[Records from a dataset]
Start

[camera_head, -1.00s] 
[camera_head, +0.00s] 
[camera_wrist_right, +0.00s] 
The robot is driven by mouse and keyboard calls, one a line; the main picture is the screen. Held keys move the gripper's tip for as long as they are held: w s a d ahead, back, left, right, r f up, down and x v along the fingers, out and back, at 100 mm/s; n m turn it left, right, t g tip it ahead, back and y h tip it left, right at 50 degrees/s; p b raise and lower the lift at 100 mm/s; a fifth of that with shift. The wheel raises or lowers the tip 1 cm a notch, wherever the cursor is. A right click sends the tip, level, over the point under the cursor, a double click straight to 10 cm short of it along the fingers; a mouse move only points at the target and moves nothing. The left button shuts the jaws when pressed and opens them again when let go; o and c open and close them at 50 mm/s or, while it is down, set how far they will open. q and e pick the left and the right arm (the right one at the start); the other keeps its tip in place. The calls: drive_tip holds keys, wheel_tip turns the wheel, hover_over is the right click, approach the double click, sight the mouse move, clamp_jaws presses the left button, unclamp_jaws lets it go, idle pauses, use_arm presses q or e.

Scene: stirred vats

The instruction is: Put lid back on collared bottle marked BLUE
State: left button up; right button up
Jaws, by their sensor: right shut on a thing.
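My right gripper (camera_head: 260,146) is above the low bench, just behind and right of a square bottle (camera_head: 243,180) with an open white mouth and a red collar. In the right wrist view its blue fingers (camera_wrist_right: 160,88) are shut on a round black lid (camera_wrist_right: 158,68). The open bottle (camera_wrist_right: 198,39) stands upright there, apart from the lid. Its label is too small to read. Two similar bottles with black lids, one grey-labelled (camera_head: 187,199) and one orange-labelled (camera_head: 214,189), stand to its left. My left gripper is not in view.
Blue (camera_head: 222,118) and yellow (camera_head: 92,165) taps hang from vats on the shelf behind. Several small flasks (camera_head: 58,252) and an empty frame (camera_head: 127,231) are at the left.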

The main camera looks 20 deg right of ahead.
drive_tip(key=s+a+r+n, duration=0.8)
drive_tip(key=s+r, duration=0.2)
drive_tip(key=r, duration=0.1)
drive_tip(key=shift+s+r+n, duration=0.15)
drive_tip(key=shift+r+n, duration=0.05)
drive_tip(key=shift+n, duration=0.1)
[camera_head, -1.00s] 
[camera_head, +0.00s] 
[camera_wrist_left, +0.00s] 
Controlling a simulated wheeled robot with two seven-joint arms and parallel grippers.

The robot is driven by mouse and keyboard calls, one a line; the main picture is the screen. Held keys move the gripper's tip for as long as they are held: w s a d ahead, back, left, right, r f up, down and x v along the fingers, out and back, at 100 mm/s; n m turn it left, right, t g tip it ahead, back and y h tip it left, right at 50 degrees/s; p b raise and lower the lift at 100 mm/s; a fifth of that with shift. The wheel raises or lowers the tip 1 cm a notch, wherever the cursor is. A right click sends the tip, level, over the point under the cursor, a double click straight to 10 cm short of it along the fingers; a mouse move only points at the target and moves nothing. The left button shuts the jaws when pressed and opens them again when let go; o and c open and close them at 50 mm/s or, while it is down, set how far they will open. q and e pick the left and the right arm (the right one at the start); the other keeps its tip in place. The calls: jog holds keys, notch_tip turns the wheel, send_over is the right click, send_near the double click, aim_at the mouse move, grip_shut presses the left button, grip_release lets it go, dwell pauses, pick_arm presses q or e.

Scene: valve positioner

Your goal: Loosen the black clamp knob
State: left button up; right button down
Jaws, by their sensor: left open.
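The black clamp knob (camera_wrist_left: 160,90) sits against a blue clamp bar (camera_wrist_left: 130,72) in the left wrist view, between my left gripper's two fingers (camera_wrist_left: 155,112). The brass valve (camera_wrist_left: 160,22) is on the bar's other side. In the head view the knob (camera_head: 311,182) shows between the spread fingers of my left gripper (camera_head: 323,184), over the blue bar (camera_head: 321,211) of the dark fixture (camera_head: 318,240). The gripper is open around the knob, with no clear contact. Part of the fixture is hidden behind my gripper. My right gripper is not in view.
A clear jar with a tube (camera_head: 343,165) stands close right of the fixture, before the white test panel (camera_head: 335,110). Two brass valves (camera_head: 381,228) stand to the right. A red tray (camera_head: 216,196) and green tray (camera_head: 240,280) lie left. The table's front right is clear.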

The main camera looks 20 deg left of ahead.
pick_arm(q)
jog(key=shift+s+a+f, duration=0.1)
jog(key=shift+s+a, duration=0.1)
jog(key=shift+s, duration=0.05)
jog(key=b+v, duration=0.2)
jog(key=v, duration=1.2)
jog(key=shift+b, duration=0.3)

End

_Job_: Print out every record again, exactly and in full.

_Correct answer_:
[camera_head, -1.00s] 
[camera_head, +0.00s] 
[camera_wrist_right, +0.00s] 
The robot is driven by mouse and keyboard calls, one a line; the main picture is the screen. Held keys move the gripper's tip for as long as they are held: w s a d ahead, back, left, right, r f up, down and x v along the fingers, out and back, at 100 mm/s; n m turn it left, right, t g tip it ahead, back and y h tip it left, right at 50 degrees/s; p b raise and lower the lift at 100 mm/s; a fifth of that with shift. The wheel raises or lowers the tip 1 cm a notch, wherever the cursor is. A right click sends the tip, level, over the point under the cursor, a double click straight to 10 cm short of it along the fingers; a mouse move only points at the target and moves nothing. The left button shuts the jaws when pressed and opens them again when let go; o and c open and close them at 50 mm/s or, while it is down, set how far they will open. q and e pick the left and the right arm (the right one at the start); the other keeps its tip in place. The calls: drive_tip holds keys, wheel_tip turns the wheel, hover_over is the right click, approach the double click, sight the mouse move, clamp_jaws presses the left button, unclamp_jaws lets it go, idle pauses, use_arm presses q or e.

Scene: stirred vats

The instruction is: Put lid back on collared bottle marked BLUE
State: left button up; right button up
Jaws, by their sensor: right shut on a thing.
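My right gripper (camera_head: 260,146) is above the low bench, just behind and right of a square bottle (camera_head: 243,180) with an open white mouth and a red collar. In the right wrist view its blue fingers (camera_wrist_right: 160,88) are shut on a round black lid (camera_wrist_right: 158,68). The open bottle (camera_wrist_right: 198,39) stands upright there, apart from the lid. Its label is too small to read. Two similar bottles with black lids, one grey-labelled (camera_head: 187,199) and one orange-labelled (camera_head: 214,189), stand to its left. My left gripper is not in view.
Blue (camera_head: 222,118) and yellow (camera_head: 92,165) taps hang from vats on the shelf behind. Several small flasks (camera_head: 58,252) and an empty frame (camera_head: 127,231) are at the left.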

The main camera looks 20 deg right of ahead.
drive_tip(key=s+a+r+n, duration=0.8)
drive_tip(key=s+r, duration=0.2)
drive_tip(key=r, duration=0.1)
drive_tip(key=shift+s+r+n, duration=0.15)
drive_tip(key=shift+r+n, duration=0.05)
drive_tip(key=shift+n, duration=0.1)
[camera_head, -1.00s] 
[camera_head, +0.00s] 
[camera_wrist_left, +0.00s] 
Controlling a simulated wheeled robot with two seven-joint arms and parallel grippers.

The robot is driven by mouse and keyboard calls, one a line; the main picture is the screen. Held keys move the gripper's tip for as long as they are held: w s a d ahead, back, left, right, r f up, down and x v along the fingers, out and back, at 100 mm/s; n m turn it left, right, t g tip it ahead, back and y h tip it left, right at 50 degrees/s; p b raise and lower the lift at 100 mm/s; a fifth of that with shift. The wheel raises or lowers the tip 1 cm a notch, wherever the cursor is. A right click sends the tip, level, over the point under the cursor, a double click straight to 10 cm short of it along the fingers; a mouse move only points at the target and moves nothing. The left button shuts the jaws when pressed and opens them again when let go; o and c open and close them at 50 mm/s or, while it is down, set how far they will open. q and e pick the left and the right arm (the right one at the start); the other keeps its tip in place. The calls: jog holds keys, notch_tip turns the wheel, send_over is the right click, send_near the double click, aim_at the mouse move, grip_shut presses the left button, grip_release lets it go, dwell pauses, pick_arm presses q or e.

Scene: valve positioner

Your goal: Loosen the black clamp knob
State: left button up; right button down
Jaws, by their sensor: left open.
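The black clamp knob (camera_wrist_left: 160,90) sits against a blue clamp bar (camera_wrist_left: 130,72) in the left wrist view, between my left gripper's two fingers (camera_wrist_left: 155,112). The brass valve (camera_wrist_left: 160,22) is on the bar's other side. In the head view the knob (camera_head: 311,182) shows between the spread fingers of my left gripper (camera_head: 323,184), over the blue bar (camera_head: 321,211) of the dark fixture (camera_head: 318,240). The gripper is open around the knob, with no clear contact. Part of the fixture is hidden behind my gripper. My right gripper is not in view.
A clear jar with a tube (camera_head: 343,165) stands close right of the fixture, before the white test panel (camera_head: 335,110). Two brass valves (camera_head: 381,228) stand to the right. A red tray (camera_head: 216,196) and green tray (camera_head: 240,280) lie left. The table's front right is clear.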

The main camera looks 20 deg left of ahead.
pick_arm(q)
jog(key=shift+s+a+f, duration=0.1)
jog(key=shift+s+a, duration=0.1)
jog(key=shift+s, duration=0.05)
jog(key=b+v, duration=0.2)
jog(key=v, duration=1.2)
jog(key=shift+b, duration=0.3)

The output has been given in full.